General Electric, the one-time leading industrial conglomerate, declared a 1-for-8 reverse stock split back in July 2021.
General Electric 1-for-8 Reverse Split (Source: GE Press Release)
The decision came after GE’s market capitalization reached around $600 billion in 2000, making it one of the most valuable publicly traded companies in the U.S.
But after the 2008 financial crisis, GE Capital took significant losses and encountered a series of failed acquisitions around non-renewable energy (e.g. Alstom).
GE’s poor acquisition strategy garnered a reputation for “buying high and selling low,” as well as often doubling down on unproductive strategies.
Since then, GE’s market cap has declined more than 80% after a decade comprised of operational restructuring (e.g. cost-cutting, lay-offs), divestitures to meet debt obligations, asset write-downs, legal settlements with the SEC, and the removal from the Dow Jones Industrial Average.
General Electric (GE) proposed an 8-for-1 reverse stock split to raise its share price that was barely staying above double digits so that its share price would be more in line with comparable peers such as Honeywell, which was trading above $200 per share.
The board approved the corporate decision of directors, and GE’s share price post-split increased 8x while the number of shares outstanding was reduced by 8.
GE’s reverse split-adjusted share price traded at approximately $104 with optimism surrounding CEO Larry Culp’s initiatives to turnaround GE back by selling off non-core assets and streamlining operations.
- Number of Shares Outstanding: ~ 8.8 billion → 1.1 billion
- Share Price: ~ $14 → $112
However, GE’s turnaround encountered numerous obstacles, and currently, its shares trade at a sub-$90 per share.

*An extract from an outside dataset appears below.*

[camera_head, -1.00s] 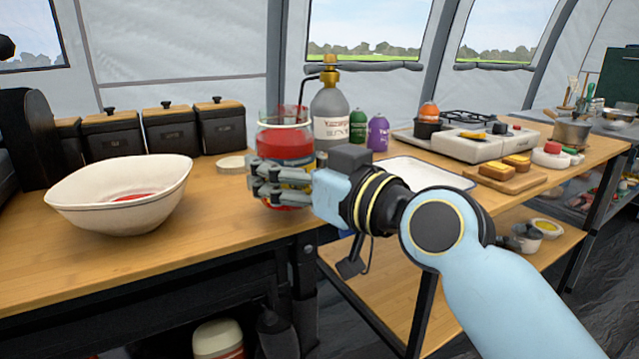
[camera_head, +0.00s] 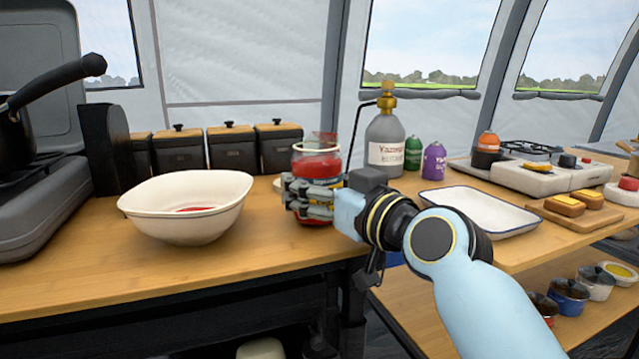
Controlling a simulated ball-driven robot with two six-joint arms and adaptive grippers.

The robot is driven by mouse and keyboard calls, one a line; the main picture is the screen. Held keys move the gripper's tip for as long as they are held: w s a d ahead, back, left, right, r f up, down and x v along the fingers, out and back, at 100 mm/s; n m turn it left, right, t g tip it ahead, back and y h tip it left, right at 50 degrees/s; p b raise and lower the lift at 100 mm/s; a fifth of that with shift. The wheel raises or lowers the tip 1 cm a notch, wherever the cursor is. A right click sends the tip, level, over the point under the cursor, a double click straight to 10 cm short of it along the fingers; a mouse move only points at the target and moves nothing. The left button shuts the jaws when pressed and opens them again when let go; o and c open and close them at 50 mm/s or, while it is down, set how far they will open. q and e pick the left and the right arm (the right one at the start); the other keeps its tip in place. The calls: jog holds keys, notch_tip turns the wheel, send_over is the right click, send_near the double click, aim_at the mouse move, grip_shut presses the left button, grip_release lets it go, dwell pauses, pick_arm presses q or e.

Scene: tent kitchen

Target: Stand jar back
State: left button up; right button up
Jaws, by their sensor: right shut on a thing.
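The jar (camera_head: 318,163) is clear glass with red contents and a dark label band, and it is upright at the counter's right end. My right gripper (camera_head: 308,196) is shut on the jar from the right, its fingers across the lower part. The fingers hide part of the label, and I cannot tell whether the jar's base touches the counter. Something thin and dark rises by the jar's right side. My left gripper is not in view.
A white bowl (camera_head: 187,206) with some red inside stands left of the jar. Dark canisters (camera_head: 232,148) line the back. A grey bottle (camera_head: 385,143) and a white tray (camera_head: 482,211) are to the right. The wooden counter front (camera_head: 150,262) is clear.

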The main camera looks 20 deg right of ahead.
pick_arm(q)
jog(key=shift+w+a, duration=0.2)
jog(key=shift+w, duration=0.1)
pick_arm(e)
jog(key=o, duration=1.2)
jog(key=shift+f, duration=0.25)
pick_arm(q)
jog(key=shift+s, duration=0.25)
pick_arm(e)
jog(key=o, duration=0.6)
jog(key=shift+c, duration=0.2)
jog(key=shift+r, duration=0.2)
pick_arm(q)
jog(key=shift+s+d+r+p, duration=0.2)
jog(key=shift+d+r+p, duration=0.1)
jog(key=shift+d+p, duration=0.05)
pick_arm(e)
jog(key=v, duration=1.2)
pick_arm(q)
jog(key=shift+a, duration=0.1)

GE eventually announced in late 2021 that it plans to split up into three separate publicly traded companies.
The reverse stock split of GE, which many consider a failure, fell short in addressing the actual underlying issues within the company that caused its downfall – i.e. the outcome of the reverse stock split is contingent on the management team implementing operating initiatives for real long-term value creation.